The rise of author marketing firms coincides with the changes in the market and the empowering of authors. In other words, the proliferation of how-to courses, seminars, books on writing and publishing, coincides with the democratization of the market. With more tools at the author’s disposal, and with a “new world of publishing” stretching wide before us, we need someone to help us navigate the virgin terrain.
Marketers are one of the groups that have stepped in.
And with them they’ve brought “conventional wisdom.” It makes sense. If you’re going to portray yourself as an “expert” in the field, you must develop a body of advice based on an accumulation of data. I get that. But as it regards publishing in 2013, I have two questions:
- Who is really an “expert” in such radically changing times?
- Could “conventional marketing wisdom” be based on a defunct model?
These are the questions I had after reading the aforementioned article and the ensuing comments. Can we really be SO emphatic about author branding and niche marketing in the midst of such crazy change? I mean, if the publishing industry consisted of so many “experts,” how come so few of them saw these changes coming?
So I would revise the premise to look something like this:
From a traditional publishing perspective, you can only successfully sell in one genre.
Even in making that statement I realize there are exceptions to the rule.
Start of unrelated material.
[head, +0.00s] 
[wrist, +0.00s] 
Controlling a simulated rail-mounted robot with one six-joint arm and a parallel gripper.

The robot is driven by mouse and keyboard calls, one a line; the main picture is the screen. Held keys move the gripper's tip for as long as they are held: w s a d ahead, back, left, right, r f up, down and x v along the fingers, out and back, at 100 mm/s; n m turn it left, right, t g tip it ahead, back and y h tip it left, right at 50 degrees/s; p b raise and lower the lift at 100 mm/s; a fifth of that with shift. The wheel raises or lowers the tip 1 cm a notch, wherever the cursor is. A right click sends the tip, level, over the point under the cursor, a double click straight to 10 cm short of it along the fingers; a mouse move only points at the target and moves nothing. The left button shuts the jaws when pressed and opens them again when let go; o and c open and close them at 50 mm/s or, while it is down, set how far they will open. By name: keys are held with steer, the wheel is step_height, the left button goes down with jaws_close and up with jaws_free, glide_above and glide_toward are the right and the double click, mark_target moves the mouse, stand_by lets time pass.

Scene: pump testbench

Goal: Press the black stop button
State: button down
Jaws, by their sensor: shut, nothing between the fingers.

But then again, who’s to say what “successful sales” look like, especially for the author who is cultivating multiple revenue streams? And how much should we allow “traditional publishing” to define and/or constrain what is or isn’t “conventional” now?
All that to say, I take “conventional marketing wisdom” with a grain of salt. Yes, there are principles or formulas that may be important. Sometimes. For certain authors. But in such a swiftly changing market, how much credence can we genuinely place in “conventional marketing wisdom”?